GOAL | Each line below must be set down exactly; omit any image you find.

DATA EXTRACT |
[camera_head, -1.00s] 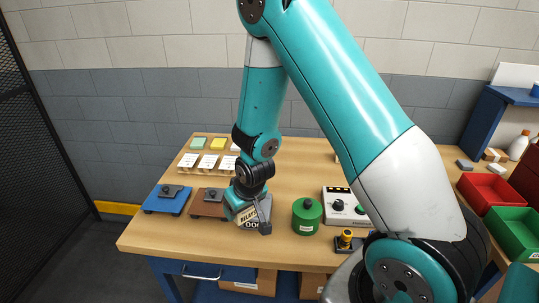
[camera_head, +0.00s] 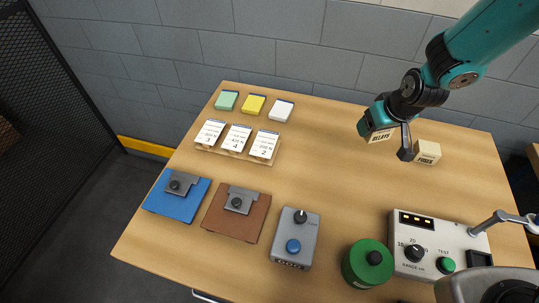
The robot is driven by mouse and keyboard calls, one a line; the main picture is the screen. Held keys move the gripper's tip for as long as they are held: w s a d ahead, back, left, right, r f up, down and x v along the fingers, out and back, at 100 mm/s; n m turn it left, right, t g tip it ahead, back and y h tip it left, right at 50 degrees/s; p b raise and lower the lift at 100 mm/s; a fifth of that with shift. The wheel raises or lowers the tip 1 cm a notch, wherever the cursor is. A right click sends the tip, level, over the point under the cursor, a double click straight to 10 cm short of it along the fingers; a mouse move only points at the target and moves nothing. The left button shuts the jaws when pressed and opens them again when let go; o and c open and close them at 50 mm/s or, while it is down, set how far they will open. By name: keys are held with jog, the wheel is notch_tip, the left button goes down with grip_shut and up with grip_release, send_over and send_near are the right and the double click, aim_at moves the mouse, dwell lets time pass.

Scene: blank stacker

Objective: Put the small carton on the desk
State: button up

OUTPUT FOR THIS TASK |
[camera_head, -1.00s] 
[camera_head, +0.00s] 
The robot is driven by mouse and keyboard calls, one a line; the main picture is the screen. Held keys move the gripper's tip for as long as they are held: w s a d ahead, back, left, right, r f up, down and x v along the fingers, out and back, at 100 mm/s; n m turn it left, right, t g tip it ahead, back and y h tip it left, right at 50 degrees/s; p b raise and lower the lift at 100 mm/s; a fifth of that with shift. The wheel raises or lowers the tip 1 cm a notch, wherever the cursor is. A right click sends the tip, level, over the point under the cursor, a double click straight to 10 cm short of it along the fingers; a mouse move only points at the target and moves nothing. The left button shuts the jaws when pressed and opens them again when let go; o and c open and close them at 50 mm/s or, while it is down, set how far they will open. By name: keys are held with jog, the wheel is notch_tip, the left button goes down with grip_shut and up with grip_release, send_over and send_near are the right and the double click, aim_at moves the mouse, dwell lets time pass.

Scene: blank stacker

Objective: Put the small carton on the desk
State: button up

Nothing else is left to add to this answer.